(Data from robot episodes)
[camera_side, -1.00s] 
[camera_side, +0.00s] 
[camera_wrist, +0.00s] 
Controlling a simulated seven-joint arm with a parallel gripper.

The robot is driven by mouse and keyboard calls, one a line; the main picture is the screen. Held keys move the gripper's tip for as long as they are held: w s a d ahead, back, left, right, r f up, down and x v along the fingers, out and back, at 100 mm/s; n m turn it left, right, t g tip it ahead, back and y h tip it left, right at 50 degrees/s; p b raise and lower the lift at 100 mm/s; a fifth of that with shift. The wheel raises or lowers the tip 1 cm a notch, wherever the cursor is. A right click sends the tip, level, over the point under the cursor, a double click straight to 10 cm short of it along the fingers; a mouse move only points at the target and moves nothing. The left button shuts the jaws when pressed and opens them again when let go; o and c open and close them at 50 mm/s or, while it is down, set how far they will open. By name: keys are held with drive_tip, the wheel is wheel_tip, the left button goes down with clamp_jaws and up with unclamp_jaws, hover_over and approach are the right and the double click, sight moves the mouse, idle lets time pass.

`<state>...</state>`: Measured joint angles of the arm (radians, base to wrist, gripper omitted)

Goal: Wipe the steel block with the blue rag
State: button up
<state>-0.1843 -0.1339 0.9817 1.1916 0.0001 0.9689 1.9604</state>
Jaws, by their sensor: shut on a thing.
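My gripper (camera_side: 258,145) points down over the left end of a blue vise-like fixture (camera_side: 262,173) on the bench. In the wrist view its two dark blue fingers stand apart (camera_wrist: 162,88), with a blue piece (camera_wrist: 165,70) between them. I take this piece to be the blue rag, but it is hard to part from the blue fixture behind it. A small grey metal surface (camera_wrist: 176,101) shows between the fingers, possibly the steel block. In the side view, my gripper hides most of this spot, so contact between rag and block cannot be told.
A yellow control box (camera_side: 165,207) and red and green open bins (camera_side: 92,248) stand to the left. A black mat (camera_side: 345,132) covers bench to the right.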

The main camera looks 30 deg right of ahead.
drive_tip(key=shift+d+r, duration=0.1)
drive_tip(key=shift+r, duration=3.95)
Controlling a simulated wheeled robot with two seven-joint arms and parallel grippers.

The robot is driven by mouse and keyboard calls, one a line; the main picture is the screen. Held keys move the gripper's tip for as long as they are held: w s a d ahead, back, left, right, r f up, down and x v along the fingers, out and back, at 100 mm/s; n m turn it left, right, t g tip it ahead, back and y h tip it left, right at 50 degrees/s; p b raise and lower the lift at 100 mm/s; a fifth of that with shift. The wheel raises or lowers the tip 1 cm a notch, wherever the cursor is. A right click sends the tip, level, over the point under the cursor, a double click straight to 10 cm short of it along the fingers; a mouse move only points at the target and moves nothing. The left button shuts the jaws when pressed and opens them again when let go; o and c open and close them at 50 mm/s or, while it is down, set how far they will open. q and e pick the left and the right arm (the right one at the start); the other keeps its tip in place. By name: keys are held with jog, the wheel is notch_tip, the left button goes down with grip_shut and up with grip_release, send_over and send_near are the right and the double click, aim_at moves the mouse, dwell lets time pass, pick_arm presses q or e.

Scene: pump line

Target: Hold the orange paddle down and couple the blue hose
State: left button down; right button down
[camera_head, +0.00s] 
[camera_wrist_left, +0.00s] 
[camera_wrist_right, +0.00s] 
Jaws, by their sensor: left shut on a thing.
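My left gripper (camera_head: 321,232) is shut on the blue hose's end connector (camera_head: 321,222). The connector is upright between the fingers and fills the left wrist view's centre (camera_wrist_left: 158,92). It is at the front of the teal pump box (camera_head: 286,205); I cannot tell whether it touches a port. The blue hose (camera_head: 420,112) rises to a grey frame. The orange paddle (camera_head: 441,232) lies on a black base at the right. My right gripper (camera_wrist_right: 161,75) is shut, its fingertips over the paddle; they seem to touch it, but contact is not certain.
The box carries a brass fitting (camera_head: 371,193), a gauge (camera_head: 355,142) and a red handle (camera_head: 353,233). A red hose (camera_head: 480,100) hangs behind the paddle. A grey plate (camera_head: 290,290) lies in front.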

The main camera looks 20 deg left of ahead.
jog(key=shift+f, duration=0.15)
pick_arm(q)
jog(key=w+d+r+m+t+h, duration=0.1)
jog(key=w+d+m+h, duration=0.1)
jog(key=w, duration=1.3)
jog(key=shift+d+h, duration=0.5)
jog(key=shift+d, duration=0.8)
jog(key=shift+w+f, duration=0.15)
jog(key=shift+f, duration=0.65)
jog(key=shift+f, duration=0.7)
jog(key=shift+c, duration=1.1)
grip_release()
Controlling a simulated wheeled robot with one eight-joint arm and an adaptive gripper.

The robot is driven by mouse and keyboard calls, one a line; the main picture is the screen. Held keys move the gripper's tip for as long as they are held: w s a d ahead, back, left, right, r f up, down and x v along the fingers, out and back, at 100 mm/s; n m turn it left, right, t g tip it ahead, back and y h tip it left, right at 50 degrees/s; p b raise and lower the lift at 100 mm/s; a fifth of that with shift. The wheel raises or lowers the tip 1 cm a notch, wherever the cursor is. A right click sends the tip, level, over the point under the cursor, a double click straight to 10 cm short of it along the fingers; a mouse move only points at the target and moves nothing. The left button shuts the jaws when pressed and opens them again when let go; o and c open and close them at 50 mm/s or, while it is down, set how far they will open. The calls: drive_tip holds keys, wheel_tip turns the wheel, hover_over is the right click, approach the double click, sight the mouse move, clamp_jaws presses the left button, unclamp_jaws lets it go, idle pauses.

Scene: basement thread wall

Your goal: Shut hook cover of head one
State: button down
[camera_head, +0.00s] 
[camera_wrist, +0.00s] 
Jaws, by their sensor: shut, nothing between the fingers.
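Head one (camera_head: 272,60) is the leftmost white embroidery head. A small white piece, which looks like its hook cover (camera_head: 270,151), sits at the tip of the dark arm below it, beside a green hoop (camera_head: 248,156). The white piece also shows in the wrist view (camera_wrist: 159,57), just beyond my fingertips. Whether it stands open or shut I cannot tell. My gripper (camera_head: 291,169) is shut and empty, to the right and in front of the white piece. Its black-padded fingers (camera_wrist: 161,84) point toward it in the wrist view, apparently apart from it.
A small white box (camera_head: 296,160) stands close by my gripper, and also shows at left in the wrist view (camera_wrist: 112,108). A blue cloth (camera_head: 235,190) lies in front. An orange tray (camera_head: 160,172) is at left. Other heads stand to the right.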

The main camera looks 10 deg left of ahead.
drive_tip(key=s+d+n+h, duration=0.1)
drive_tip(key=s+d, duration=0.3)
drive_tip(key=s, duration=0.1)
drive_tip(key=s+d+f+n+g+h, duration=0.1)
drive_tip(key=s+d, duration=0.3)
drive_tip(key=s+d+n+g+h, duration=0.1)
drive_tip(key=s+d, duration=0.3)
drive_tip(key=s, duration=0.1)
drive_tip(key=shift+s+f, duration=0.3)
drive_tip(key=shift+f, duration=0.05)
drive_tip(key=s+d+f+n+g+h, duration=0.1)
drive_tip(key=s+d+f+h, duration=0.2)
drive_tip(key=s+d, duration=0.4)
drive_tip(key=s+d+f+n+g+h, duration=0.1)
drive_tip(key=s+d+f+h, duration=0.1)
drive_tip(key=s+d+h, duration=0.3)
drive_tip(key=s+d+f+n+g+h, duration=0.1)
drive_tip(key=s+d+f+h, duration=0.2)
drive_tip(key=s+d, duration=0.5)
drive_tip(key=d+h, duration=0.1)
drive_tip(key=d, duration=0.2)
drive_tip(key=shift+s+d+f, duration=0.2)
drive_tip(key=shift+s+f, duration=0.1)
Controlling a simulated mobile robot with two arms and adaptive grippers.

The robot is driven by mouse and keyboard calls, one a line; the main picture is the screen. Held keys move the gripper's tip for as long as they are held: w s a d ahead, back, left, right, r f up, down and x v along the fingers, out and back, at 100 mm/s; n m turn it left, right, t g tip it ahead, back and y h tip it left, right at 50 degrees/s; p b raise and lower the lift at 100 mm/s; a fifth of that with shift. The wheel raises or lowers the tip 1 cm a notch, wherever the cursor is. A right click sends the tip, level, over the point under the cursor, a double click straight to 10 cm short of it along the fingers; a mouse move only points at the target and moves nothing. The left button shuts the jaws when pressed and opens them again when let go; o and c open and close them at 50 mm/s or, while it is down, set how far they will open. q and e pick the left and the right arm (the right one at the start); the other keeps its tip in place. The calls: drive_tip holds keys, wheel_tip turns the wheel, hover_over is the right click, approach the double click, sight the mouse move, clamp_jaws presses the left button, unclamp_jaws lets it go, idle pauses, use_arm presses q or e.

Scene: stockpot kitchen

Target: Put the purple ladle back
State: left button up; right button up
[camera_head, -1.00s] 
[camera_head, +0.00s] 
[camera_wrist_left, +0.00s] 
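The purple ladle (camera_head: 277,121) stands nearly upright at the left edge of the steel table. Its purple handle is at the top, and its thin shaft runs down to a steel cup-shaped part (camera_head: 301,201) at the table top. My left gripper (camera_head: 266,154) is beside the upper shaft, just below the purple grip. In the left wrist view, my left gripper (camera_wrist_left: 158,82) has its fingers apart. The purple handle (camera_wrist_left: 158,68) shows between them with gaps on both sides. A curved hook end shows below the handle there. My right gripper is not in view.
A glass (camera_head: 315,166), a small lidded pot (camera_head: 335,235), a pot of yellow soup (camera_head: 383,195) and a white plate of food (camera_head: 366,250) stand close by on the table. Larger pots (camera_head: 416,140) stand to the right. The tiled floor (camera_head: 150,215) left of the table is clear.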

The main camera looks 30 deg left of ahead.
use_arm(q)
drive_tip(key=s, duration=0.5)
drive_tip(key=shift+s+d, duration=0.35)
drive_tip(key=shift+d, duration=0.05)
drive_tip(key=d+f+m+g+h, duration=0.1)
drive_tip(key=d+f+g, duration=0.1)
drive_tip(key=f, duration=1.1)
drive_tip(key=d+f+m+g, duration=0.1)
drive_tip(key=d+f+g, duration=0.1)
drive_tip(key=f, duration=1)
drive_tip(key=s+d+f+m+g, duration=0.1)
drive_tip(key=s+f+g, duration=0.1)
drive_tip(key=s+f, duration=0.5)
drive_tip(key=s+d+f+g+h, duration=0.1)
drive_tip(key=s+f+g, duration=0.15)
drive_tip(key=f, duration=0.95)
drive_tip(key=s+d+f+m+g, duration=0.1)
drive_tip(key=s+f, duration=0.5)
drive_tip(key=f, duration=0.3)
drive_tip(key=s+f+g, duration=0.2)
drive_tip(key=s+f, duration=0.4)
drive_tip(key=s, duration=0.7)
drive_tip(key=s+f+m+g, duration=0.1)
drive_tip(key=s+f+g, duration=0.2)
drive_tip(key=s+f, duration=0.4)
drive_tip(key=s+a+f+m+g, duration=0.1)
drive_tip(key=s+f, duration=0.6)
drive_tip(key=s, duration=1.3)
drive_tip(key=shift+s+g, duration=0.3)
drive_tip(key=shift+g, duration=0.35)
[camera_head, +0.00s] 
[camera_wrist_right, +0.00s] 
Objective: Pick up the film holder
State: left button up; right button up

▶ [TASK REQUIREMENTS]:
Which lines in the listing above hold the word "grippers"? Show each of them.

▶ [ANSWER TO THIS EXERCISE]:
Controlling a simulated wheeled robot with two seven-joint arms and parallel grippers.
Controlling a simulated mobile robot with two arms and adaptive grippers.

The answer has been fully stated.